◆ REQUIREMENT ◆
Show all lines that include the string "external"; copy each one.

Robot episode rows:
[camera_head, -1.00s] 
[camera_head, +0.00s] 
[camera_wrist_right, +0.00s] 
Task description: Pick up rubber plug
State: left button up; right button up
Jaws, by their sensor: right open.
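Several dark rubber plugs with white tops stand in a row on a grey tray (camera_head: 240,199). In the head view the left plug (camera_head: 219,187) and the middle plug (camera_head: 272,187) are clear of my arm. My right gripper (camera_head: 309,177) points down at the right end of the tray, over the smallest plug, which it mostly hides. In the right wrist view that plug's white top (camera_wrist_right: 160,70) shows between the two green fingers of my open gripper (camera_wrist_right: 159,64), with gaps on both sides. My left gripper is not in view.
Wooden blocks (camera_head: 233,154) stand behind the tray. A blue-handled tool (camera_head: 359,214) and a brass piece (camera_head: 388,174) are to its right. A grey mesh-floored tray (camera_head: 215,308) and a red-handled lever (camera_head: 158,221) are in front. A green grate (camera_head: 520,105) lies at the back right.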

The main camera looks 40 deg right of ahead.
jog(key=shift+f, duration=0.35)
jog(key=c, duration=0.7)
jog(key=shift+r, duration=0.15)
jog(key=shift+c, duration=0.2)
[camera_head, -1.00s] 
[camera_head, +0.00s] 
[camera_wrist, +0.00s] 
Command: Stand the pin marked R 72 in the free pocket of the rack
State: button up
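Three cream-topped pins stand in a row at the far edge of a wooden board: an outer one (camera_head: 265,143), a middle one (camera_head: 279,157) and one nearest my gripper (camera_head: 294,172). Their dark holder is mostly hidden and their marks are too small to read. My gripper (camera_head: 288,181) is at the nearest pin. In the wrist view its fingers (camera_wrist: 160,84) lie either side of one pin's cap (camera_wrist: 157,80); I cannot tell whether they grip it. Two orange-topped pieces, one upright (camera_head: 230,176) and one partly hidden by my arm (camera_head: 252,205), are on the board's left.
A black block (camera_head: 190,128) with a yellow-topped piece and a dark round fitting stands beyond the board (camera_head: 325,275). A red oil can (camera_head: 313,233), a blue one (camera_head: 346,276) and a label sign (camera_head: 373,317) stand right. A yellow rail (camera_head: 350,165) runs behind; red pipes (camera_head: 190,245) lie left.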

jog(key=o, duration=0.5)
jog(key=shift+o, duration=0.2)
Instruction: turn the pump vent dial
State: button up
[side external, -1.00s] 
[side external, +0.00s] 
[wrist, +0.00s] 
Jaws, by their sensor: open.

◆ COMPLETED EXERCISE ◆
[side external, -1.00s] 
[side external, +0.00s] 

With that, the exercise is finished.